Compétition pour la couronne
Dans les années qui suivent, un conflit divise la noblesse du royaume, dont aucun des champions ne se montre capable de résister à la conquête ottomane. D'une part, les partisans d'une monarchie élective nationale, garants de la tradition dans la dévolution de la couronne, de l'autre, les partisans de l'élection d'un membre de la famille de Habsbourg sur le trône de Saint-Étienne[2]. Plusieurs légitimités dynastiques s'affrontent donc pour la possession de la couronne de Hongrie ; cependant des accords régissent les relations entre le prince de Transylvanie, vassal du sultan ottoman, et le royaume de Hongrie[3].

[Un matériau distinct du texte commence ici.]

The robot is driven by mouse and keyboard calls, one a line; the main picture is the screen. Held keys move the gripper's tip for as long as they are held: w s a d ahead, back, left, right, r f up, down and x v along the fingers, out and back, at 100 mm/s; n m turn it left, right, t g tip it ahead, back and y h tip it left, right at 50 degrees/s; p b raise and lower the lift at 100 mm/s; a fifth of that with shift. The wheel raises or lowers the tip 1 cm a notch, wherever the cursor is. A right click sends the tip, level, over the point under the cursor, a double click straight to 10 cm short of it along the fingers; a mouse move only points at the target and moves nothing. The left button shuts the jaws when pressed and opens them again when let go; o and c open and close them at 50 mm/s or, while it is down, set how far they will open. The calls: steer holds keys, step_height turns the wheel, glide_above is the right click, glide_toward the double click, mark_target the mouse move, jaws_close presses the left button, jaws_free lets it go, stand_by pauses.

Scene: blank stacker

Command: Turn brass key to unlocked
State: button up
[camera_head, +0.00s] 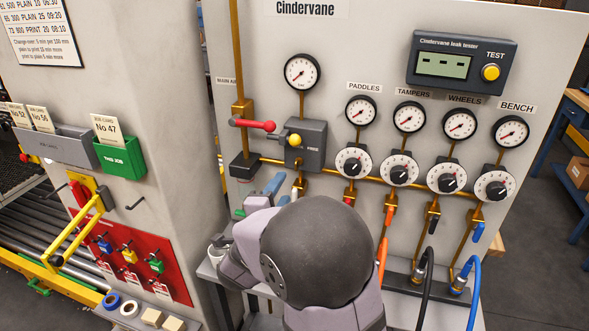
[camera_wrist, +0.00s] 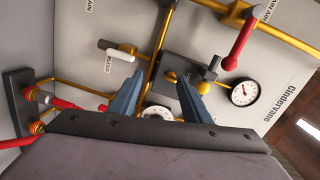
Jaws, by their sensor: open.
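A grey box (camera_head: 309,158) is mounted on the upright panel, below the left gauge. A round yellow knob (camera_head: 293,139) sticks out of it; I cannot tell whether this is the brass key, and no clear key shape shows. In the wrist view a small brass-yellow piece (camera_wrist: 171,77) shows by the tip of the right finger, in front of the grey box. My gripper (camera_head: 264,192) is below and left of the box, its blue fingers apart and empty. In the wrist view the gripper (camera_wrist: 160,78) also looks open; I cannot tell whether it touches anything.
A red lever (camera_head: 255,125) on a brass valve sits left of the box; it also shows in the wrist view (camera_wrist: 240,45). A white-handled valve labelled BLEED (camera_wrist: 117,55) is near the left finger. Dials, hoses and brass pipes crowd the panel's right side. A green holder (camera_head: 121,157) is left.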

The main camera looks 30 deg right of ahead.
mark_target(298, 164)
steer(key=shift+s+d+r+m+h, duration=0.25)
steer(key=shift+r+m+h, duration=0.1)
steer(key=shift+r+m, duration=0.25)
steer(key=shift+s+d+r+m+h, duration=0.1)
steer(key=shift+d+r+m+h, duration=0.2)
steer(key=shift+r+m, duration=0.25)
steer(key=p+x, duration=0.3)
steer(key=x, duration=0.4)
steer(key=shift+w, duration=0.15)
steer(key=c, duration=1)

Deux monarques sont ainsi élus, Ferdinand Ier, frère de Charles Quint et Jean Szapolyai, qui se déclare vassal de Soliman le Magnifique ; cependant, les échecs essuyés par les Ottomans devant Vienne en 1529 puis en 1532 incitent le Sultan ottoman à achever la conquête du royaume de Hongrie : la ville de Buda est conquise en 1541, la Transylvanie est vassalisée sous le sceptre de Jean-Sigismond[4].

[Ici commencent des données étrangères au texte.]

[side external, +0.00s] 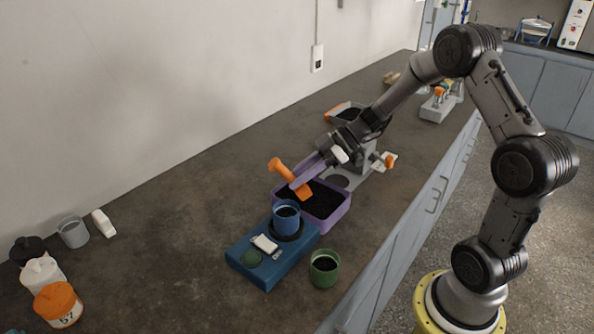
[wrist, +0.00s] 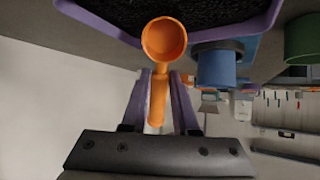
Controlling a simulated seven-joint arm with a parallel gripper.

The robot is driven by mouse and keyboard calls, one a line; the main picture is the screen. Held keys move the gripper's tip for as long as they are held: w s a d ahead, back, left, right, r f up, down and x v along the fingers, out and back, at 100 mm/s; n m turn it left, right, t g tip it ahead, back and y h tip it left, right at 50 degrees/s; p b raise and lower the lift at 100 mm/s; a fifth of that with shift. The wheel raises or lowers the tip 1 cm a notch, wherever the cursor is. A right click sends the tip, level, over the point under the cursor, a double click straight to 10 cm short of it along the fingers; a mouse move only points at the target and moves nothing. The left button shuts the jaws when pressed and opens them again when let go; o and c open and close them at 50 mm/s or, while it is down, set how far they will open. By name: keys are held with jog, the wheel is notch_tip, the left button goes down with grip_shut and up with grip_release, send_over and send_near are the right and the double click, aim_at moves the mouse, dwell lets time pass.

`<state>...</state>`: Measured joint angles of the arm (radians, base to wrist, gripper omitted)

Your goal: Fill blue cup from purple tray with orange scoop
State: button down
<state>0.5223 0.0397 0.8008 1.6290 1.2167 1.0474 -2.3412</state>
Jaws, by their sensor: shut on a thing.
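My gripper (side external: 294,184) has purple fingers shut on the handle of the orange scoop (side external: 279,168). In the wrist view the scoop (wrist: 163,42) has its round bowl out past the fingertips, and the visible inside is plain orange with no dark material showing. The scoop is over or beside the purple tray (side external: 338,218), which holds black granular material; I cannot tell the exact height. The blue cup (side external: 285,219) stands upright in front of the tray on a blue scale (side external: 267,281). Its inside looks dark. The cup also shows in the wrist view (wrist: 216,70).
A green cup (side external: 323,271) stands right of the scale, near the counter's front edge. A grey device (side external: 372,160) is behind the tray. Several containers, including an orange-lidded jar (side external: 58,304), stand at the left. The counter between is clear.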

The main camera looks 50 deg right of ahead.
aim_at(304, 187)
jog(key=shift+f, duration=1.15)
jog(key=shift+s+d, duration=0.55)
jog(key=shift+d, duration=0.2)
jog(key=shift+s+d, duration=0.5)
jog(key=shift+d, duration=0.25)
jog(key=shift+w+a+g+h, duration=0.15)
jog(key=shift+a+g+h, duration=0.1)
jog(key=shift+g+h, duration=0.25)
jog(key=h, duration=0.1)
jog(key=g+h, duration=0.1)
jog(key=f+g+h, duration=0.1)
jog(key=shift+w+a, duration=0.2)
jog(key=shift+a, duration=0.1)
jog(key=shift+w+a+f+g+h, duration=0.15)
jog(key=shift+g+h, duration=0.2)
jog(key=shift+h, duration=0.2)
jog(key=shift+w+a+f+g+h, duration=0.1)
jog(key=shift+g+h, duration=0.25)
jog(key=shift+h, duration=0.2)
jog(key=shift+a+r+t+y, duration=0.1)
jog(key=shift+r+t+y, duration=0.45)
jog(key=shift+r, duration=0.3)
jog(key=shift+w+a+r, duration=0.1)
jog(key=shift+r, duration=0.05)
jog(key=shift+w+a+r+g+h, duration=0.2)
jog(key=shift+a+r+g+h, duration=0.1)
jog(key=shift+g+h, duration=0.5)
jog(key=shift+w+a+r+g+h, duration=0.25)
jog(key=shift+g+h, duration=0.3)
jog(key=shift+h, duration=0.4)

Dévolution définitive aux Habsbourg
En , la diète de Presbourg, qui siège dans le contexte de la défaite turque devant Vienne, reconnaît la dévolution définitive de la couronne à la famille de Habsbourg, alors représentée par l'archiduc Joseph comme titulaire de la couronne[5].
Les règles de transmission de la couronne sont également définitivement fixées, garantissant la transmission de la couronne en ligne masculine à la famille des Habsbourg[5].

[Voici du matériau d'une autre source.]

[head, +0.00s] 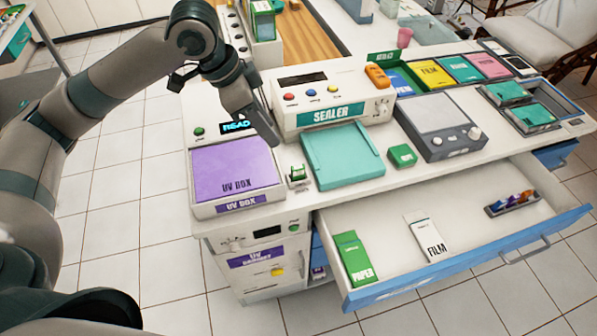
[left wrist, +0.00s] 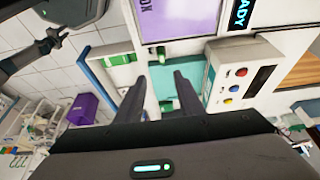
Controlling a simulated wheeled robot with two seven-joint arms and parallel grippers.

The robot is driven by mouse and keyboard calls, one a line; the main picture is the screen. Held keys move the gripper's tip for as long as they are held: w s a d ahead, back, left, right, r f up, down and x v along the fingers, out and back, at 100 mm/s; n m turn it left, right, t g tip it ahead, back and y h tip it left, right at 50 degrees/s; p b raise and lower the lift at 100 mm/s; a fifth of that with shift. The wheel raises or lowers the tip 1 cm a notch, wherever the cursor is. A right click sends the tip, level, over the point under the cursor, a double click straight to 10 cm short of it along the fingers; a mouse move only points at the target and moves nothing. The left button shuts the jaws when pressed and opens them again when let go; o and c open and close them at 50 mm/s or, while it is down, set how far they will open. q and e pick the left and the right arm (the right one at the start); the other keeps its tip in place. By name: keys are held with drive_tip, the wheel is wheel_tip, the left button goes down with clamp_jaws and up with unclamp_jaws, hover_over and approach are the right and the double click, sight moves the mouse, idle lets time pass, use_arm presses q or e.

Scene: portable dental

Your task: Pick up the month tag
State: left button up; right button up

Les trois Hongries de la période 1526-1718
Le territoire du royaume est ainsi divisé en trois entités distinctes :
- au centre et au sud, les territoires occupés et administrés directement par les Ottomans regroupent la Hongrie centrale, comprenant la plaine hongroise et centrée autour de Buda;
- à l'ouest, les territoires contrôlés par les Habsbourg, rois nominaux de Hongrie à partir de 1538, forment une large bande de terre à proximité de l'Empire, en Hongrie occidentale et Haute-Hongrie, et paient un tribut symbolique au sultan ottoman en échange de la paix[6] ;
- à l'Est la principauté de Transylvanie, vassale des Ottomans, paye aussi un tribut annuel au sultan turc et reconnaît sa suzeraineté mais agit de fait comme une monarchie indépendante.
Comme le royaume de Hongrie avant 1526, la Hongrie royale dévolue aux Habsbourg se compose de deux entités, le royaume de Hongrie proprement-dit et le royaume de Croatie, qu'un accord a liés dans le cadre d'une union personnelle, mise en place en 1102, le roi de Hongrie étant proclamé roi de Croatie.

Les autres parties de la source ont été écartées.